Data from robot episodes
"""

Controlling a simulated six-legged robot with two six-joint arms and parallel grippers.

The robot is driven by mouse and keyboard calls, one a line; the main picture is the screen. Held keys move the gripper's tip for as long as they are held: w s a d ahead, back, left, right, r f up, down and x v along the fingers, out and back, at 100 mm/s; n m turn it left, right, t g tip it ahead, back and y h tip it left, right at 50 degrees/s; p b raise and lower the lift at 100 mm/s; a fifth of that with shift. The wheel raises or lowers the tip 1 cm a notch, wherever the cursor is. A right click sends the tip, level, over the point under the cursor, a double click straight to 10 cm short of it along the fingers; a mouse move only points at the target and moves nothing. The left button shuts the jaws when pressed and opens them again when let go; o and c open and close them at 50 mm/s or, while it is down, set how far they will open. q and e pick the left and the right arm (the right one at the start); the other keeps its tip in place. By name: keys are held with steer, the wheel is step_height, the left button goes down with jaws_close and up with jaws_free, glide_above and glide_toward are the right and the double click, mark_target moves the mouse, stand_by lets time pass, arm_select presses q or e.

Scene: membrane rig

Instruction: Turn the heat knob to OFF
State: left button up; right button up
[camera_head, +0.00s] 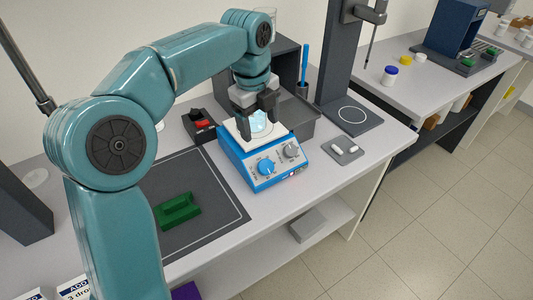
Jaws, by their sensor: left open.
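A blue hotplate (250,174) with a pale top stands on the grey bench. Its sloped front carries two knobs, a blue one (266,167) on the left and a grey one (291,150) on the right. Their labels are too small to read, so I cannot tell which is the heat knob or where it points. A small beaker with light blue liquid (261,124) is on the hotplate's top. My left gripper (258,121) points down over the hotplate, open, with its fingers around or just in front of the beaker. My right gripper is out of view.
A green block (178,210) lies on the dark mat (206,232) at left. A black box with a red part (199,124) is behind the hotplate's left side. A dark stand (352,121) and a small grey tray (343,150) are to the right. The bench edge runs in front.

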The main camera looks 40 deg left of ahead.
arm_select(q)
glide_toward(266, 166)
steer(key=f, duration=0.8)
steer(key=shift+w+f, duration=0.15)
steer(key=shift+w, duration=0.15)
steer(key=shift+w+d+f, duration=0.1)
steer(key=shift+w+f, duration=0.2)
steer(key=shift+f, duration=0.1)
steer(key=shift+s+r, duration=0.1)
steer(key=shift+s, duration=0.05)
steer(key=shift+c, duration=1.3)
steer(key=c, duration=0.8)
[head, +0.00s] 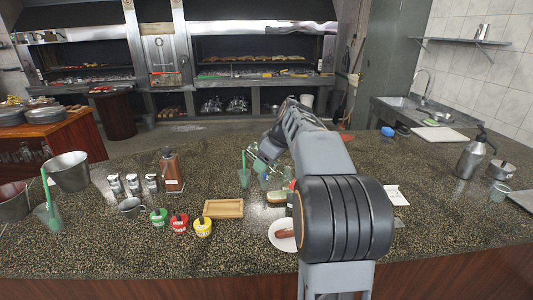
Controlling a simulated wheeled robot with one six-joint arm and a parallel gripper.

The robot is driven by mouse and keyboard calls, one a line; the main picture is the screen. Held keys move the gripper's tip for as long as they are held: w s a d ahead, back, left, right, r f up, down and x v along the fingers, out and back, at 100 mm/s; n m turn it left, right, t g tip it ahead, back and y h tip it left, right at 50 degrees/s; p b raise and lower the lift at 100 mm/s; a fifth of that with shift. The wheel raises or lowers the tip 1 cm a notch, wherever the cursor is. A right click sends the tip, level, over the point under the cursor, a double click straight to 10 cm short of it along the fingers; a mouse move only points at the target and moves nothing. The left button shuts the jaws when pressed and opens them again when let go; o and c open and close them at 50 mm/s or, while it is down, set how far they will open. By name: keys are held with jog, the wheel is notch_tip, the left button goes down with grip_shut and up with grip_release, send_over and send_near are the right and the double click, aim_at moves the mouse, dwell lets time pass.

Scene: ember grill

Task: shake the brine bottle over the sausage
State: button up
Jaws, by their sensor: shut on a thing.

"""

(Given request): Repeat exactly, and only, the lines between the line holding "State: left button up; right button up" and the line holding "[camera_head, +0.00s]", inclusive, leaving pictures out.

(Task result):
State: left button up; right button up
[camera_head, +0.00s] 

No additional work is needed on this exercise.